‏ Luke 19:22

The Worthless Slave and the Citizens

Then comes the next slave before his Lord. He also calls Him “Master” and thereby acknowledges His authority, and he also speaks of “Your” mina. He thereby acknowledges that what he has received is of His Lord. But it is all just a lip confession. In their inner being, there is no connection between him and his Lord. Therefore, there has been no dedication to Him at all. There was nothing in his life that led people to glorify God. He put the mina he had received in a handkerchief. He did not intend to work hard for his Lord. So he didn’t do that.

His conduct resulted from a totally false perception of his Lord. He did not understand anything of His grace, he never got to know Him. He was afraid of Him, and found Him exacting and unrighteous. He had his own view of that Lord and thought that you’d better not have to deal with Him. He did not face the fact that he would have to deal with Him anyway. Living for such a Lord seemed unbearable to him. There were a lot of things you were not permitted to do and there were a lot of things you had to do. It was all ‘not permitted’ and ‘had to’. In that view on his Lord, he did not want to be corrected either. He held on to it and it determined his life.

With his statements about his Lord, the slave makes his own judgment. If he really was afraid of that Lord, and if it really was so that He was exacting and, to his judgment, dealing unrighteous, that should have led him to act differently from what he has done now. The Lord calls him a worthless slave because he has not done according to what he knew. He used his idea about Him as an excuse to do nothing at all with his mina. If he had been really scared, he would have given His money to a bank. Just thinking soberly would have led him to the conclusion that the money would at least have been a little bit profitable for Him. After all, it was His money and the task was to do business with it.

The Lord does not blame him for not having done business. If he had no energy to do business, by bringing the money to a bank he would have acknowledged that his Lord was entitled to profit. Because he was led by selfish fear, he showed that there was no love for his Master (1Jn 4:18). He lacked not so much the power to act, but the right spirit or mind to act. He did not know grace.
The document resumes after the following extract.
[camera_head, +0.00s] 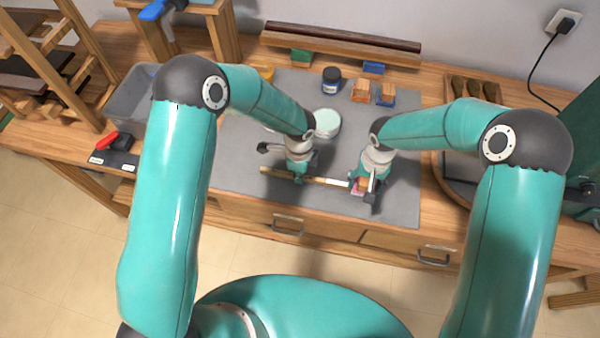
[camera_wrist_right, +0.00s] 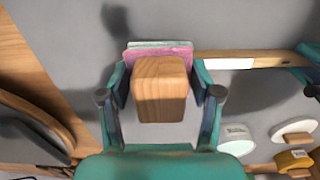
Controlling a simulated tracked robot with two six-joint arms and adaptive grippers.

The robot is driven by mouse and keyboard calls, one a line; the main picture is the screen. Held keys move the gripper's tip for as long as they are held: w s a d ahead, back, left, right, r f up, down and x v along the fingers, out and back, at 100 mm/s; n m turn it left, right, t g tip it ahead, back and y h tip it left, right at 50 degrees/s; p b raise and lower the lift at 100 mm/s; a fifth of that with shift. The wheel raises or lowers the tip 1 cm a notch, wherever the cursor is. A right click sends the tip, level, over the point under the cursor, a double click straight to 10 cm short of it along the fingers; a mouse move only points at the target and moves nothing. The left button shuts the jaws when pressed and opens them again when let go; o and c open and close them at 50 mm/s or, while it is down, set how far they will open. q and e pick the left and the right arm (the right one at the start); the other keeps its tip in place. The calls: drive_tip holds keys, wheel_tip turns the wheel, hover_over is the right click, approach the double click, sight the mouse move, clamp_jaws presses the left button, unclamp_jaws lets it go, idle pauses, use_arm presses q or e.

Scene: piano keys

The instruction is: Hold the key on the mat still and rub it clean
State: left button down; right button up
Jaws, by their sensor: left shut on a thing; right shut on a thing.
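The key, a long wooden bar (camera_head: 274,172) with a white end section, lies across the grey mat (camera_head: 245,200) near its front edge. It also shows in the right wrist view (camera_wrist_right: 265,54), with its white part (camera_wrist_right: 228,64) beside the pad. My left gripper (camera_head: 298,179) is shut on the key around its middle. My right gripper (camera_wrist_right: 160,98) is shut on a wooden block (camera_wrist_right: 160,90) with a pink and pale green pad (camera_wrist_right: 158,46). The pad is at the key's white end; whether it presses on it I cannot tell.
Behind the arms on the mat are a pale round tub (camera_head: 326,123), a dark jar (camera_head: 331,78) and several small blocks (camera_head: 361,91). A grey bin (camera_head: 130,97) and a red-handled tool (camera_head: 106,140) are at left. A dark strip (camera_head: 340,38) lies at the back.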

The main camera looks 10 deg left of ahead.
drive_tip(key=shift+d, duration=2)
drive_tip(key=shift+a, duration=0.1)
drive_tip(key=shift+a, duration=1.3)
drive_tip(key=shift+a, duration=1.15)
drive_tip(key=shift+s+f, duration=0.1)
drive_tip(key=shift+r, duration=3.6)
If we have a legalistic mind, we serve only ourselves.

The worthless slave not only does not receive a reward, he also suffers loss. What he was entrusted, he loses because he did nothing with it. He never really possessed it because he had put it away. Yet he knew he had it, for he could give it to his Lord, but it was something outside of him, not in him. The external appearance, the beautiful appearance, is taken from him. What was for him a covering for his inner depravity is for the faithful, dedicated slave the decoration of the authenticity of the faith that is in him. That is why the faithful slave gets what the evil slave has abused.

Those who stand by point out to the Lord that this slave already has so much. He already has ten and now he gets another one. The answer shows how much the Lord appreciates complete faithfulness and dedication and commitment. Such a person cannot be rewarded enough. From those who have no inner connection with Him, but only the appearance to possess something, also that appearance will be taken away.
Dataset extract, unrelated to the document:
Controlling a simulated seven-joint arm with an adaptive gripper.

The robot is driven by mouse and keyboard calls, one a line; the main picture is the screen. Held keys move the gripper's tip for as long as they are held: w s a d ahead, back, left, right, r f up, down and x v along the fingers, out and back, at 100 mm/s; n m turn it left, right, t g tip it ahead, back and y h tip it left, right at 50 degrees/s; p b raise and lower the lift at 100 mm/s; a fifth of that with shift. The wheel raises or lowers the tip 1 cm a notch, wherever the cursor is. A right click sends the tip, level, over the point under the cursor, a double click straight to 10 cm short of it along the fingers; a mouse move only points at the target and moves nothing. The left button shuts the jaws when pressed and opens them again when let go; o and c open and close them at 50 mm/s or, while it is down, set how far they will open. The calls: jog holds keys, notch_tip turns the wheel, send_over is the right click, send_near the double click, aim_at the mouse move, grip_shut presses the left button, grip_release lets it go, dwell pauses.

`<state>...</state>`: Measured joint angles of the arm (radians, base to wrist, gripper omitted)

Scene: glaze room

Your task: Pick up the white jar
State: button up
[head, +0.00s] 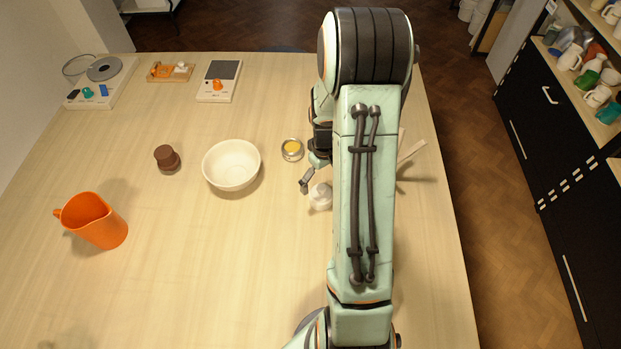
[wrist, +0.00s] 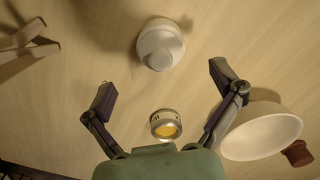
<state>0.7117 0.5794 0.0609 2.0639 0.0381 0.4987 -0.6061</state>
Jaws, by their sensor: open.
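The white jar (head: 320,196) stands on the table just beside my gripper in the head view, partly hidden by my arm. In the wrist view the white jar (wrist: 160,45) is upright at the top middle, beyond the fingertips and roughly in line with the gap between them. My gripper (wrist: 161,80) is open, with its two fingers spread wide and nothing between the tips. In the head view one finger of my gripper (head: 306,182) shows at the left edge of my arm; the other is hidden. I cannot tell the gripper's exact height above the table.
A small tin with yellow contents (head: 292,149) stands near my gripper. A white bowl (head: 231,165), brown jar (head: 167,158) and orange jug (head: 95,221) stand to the left. Pale wooden sticks (head: 411,152) lie right of my arm. A scale (head: 219,80) is at the back. The front-left table is clear.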

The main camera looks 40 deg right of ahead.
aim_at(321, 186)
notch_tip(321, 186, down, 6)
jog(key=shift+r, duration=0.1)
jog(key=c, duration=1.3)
At the end of His parable, the Lord returns to the citizens whom He spoke of in the beginning (Lk 19:14). He calls them here His enemies. He reminds us that they did not want Him to rule over them. For them, too, comes the day of retribution. For them there is an appropriate judgment. They must appear before Him like the slaves, but there is no conversation with them. They must be slain in His presence. His kingship is a righteous kingship. He rules in righteousness, both in reward and in judgment of evil.